**Exercise requirements:**
Return only those lines from the line containing "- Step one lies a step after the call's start" to the line containing "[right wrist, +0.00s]", both included, and please omit the pictures.

[Tool calls from robot episodes]
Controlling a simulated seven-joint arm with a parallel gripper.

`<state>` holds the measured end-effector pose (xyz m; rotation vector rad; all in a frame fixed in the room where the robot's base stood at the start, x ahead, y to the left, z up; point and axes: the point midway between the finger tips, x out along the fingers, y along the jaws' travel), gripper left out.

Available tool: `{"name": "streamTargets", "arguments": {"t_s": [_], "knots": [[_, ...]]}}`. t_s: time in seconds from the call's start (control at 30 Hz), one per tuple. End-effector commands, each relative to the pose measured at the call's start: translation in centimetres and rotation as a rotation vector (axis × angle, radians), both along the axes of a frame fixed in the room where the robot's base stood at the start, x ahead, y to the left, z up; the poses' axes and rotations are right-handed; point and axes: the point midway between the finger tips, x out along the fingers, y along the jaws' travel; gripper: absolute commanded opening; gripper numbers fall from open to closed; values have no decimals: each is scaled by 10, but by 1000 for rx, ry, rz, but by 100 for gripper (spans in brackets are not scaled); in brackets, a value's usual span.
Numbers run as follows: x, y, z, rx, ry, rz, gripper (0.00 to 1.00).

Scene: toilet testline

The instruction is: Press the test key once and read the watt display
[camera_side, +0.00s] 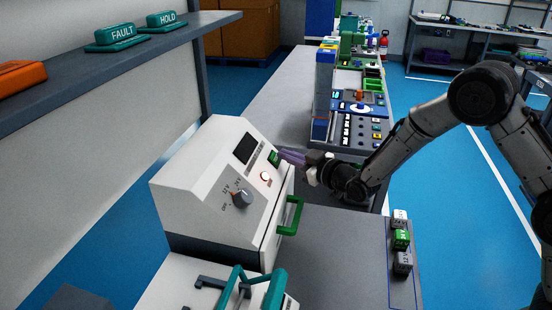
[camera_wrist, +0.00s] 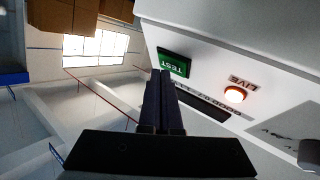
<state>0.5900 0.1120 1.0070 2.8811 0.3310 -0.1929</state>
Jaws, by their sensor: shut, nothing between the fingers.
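The white test unit (camera_side: 205,170) stands on the bench in the side view. Its dark display (camera_side: 246,148) shows no readable figures. The green test key (camera_side: 273,158) is on the sloped face to the right of the display. In the wrist view the key (camera_wrist: 174,62) reads TEST upside down. My gripper (camera_side: 282,154) is shut and empty, its fingertips close to the key. In the wrist view the fingertips (camera_wrist: 160,73) are beside the key's near edge; I cannot tell whether they touch it. A dark strip (camera_wrist: 203,103), probably the display, is partly hidden by the fingers.
A lit LIVE lamp (camera_wrist: 235,94) sits near the key. A rotary knob (camera_side: 242,199) and a green handle (camera_side: 290,215) are on the unit. Small blocks (camera_side: 400,239) lie on the bench at right. A shelf (camera_side: 120,60) holds FAULT and HOLD signs at upper left.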

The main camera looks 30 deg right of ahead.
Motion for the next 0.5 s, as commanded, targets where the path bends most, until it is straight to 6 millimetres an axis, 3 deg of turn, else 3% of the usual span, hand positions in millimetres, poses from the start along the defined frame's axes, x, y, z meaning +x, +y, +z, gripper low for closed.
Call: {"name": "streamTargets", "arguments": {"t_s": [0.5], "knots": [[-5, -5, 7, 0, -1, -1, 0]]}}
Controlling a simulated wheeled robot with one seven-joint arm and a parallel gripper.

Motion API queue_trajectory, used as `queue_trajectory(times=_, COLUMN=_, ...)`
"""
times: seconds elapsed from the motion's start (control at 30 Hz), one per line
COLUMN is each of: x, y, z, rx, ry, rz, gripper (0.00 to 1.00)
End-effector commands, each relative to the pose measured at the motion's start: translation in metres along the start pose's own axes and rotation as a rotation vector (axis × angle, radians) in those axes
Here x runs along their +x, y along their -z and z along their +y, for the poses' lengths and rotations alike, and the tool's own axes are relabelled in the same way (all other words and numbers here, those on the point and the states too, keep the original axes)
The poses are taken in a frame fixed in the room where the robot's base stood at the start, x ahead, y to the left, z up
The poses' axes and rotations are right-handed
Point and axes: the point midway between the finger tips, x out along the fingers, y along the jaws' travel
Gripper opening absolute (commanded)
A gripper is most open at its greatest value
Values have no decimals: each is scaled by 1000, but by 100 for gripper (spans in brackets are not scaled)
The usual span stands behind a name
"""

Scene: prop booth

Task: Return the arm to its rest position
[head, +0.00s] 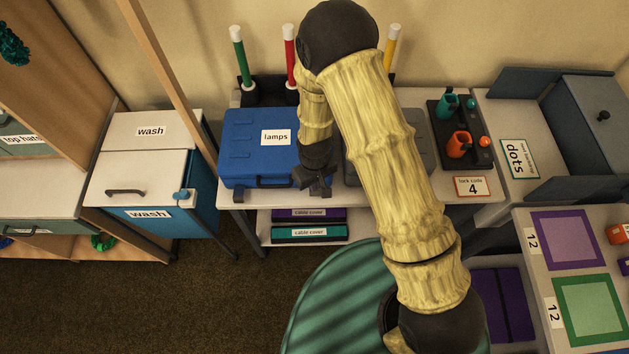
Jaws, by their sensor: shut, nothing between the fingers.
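My arm reaches up from the bottom right of the head view, bends at the top and hangs down toward the table. My gripper (318,188) points down at the front right corner of the blue case labelled "lamps" (240,135). It is shut and holds nothing. I cannot tell whether it touches the case. My forearm hides part of the table behind it and part of a dark grey case (424,135).
The white table (408,97) also bears upright coloured tubes (240,58) and a black holder with teal and orange items (461,165). A white-topped "wash" cabinet (130,165) stands left. A grey box (590,120) and a side table (541,290) stand right. Brown floor (170,300) is clear at lower left.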

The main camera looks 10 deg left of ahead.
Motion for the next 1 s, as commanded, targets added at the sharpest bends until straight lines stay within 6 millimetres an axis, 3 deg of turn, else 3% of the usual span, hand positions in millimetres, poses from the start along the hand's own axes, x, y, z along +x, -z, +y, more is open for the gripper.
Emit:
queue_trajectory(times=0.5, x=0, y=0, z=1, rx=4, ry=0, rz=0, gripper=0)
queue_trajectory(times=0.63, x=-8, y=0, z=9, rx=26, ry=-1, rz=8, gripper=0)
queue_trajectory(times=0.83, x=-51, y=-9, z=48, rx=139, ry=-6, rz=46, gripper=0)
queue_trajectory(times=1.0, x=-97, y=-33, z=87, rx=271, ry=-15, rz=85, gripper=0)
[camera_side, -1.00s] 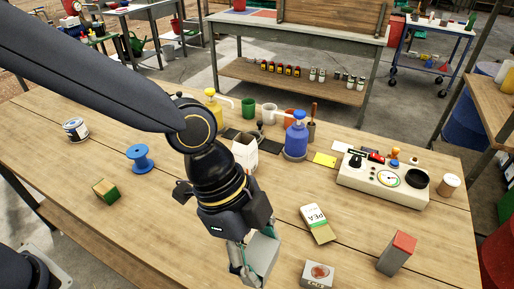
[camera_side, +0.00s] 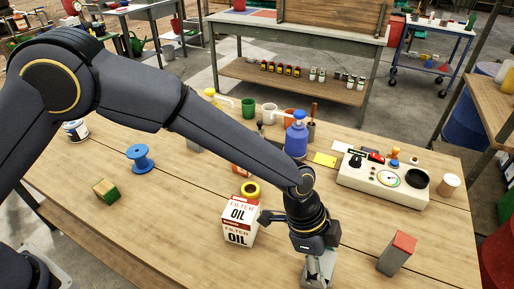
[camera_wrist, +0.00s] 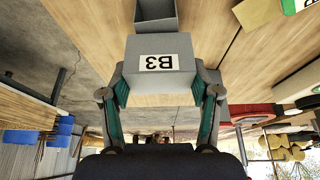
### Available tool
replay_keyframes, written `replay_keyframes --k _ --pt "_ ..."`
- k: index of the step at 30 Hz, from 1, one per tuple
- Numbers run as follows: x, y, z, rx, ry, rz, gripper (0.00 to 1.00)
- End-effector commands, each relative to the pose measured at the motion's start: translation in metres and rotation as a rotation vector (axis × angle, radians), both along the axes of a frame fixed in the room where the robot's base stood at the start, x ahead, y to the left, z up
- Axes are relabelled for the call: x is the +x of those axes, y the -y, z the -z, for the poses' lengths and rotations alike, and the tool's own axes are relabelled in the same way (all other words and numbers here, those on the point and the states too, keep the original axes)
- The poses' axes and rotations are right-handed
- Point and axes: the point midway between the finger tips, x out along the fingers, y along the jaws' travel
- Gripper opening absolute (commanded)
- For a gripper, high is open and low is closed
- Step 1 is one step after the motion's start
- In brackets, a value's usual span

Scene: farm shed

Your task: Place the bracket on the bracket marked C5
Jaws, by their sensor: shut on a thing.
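My gripper (camera_wrist: 160,86) is shut on a grey bracket (camera_wrist: 158,72) in the wrist view. Its two fingers press on the bracket's sides, and its label reads B3 upside down. A grey upright part (camera_wrist: 152,15) shows beyond it; I cannot tell whether it belongs to the same bracket. In the side view my gripper (camera_side: 318,276) points down near the front edge of the table, with the grey bracket partly hidden between the fingers. No label C5 is readable in either view. A small grey shape (camera_side: 193,146) shows under my arm in the side view, too small to identify.
A red-topped grey block (camera_side: 397,254) stands to the right.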

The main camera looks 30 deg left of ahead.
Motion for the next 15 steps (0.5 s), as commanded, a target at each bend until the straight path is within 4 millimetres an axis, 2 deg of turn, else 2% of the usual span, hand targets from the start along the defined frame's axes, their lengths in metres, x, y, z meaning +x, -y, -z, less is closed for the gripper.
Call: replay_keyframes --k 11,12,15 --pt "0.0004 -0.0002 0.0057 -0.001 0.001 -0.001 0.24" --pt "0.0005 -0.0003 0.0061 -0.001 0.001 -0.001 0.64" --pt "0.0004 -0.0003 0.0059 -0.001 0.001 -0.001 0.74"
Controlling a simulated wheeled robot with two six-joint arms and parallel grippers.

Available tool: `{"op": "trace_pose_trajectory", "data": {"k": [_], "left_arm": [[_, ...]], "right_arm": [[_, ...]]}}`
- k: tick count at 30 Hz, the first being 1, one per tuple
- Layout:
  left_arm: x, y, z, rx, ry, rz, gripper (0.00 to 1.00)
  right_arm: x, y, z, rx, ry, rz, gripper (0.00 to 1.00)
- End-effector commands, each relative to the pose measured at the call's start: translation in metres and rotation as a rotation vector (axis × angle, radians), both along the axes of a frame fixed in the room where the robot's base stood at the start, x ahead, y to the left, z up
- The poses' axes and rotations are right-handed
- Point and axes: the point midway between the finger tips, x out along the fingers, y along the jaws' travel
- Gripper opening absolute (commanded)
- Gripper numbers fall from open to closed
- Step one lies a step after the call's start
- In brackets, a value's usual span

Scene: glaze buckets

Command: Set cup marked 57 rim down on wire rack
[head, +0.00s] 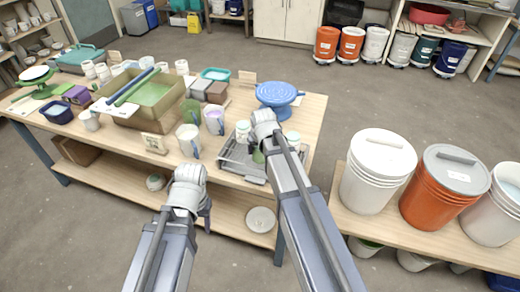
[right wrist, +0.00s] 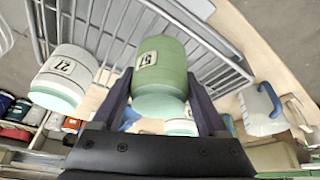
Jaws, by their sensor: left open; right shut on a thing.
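The cup marked 57 (right wrist: 160,72) is green with a white label. In the right wrist view it is between the two fingers of my right gripper (right wrist: 158,105), which is shut on it. In the head view a green part of the cup (head: 258,157) shows beside my right gripper (head: 262,148), over the wire rack (head: 238,168). The rack's wires (right wrist: 105,22) lie behind the cup in the wrist view; I cannot tell whether it touches them. My left gripper (head: 207,207) is open and empty in front of the table, left of the rack.
A white cup marked 27 (right wrist: 62,78) with a mint band stands at the rack beside the held cup. A blue turntable (head: 280,96) stands behind.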

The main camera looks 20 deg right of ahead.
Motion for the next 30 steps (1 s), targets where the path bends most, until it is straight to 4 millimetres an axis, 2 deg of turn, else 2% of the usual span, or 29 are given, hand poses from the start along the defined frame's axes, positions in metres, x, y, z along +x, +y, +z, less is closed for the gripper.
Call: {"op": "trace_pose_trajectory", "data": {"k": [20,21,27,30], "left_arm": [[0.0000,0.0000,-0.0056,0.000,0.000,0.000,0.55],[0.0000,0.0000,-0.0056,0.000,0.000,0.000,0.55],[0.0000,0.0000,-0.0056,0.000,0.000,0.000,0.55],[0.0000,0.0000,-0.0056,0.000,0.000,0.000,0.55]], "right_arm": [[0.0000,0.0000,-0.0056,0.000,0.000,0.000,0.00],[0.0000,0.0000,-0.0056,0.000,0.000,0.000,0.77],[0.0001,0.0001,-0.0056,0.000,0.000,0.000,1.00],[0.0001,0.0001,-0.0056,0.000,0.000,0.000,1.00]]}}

**Result:**
- Step one lies a step after the call's start
- In brackets, a value's usual span

Scene: glaze buckets

Command: Set cup marked 57 rim down on wire rack
[head, +0.00s] 
[right wrist, +0.00s] 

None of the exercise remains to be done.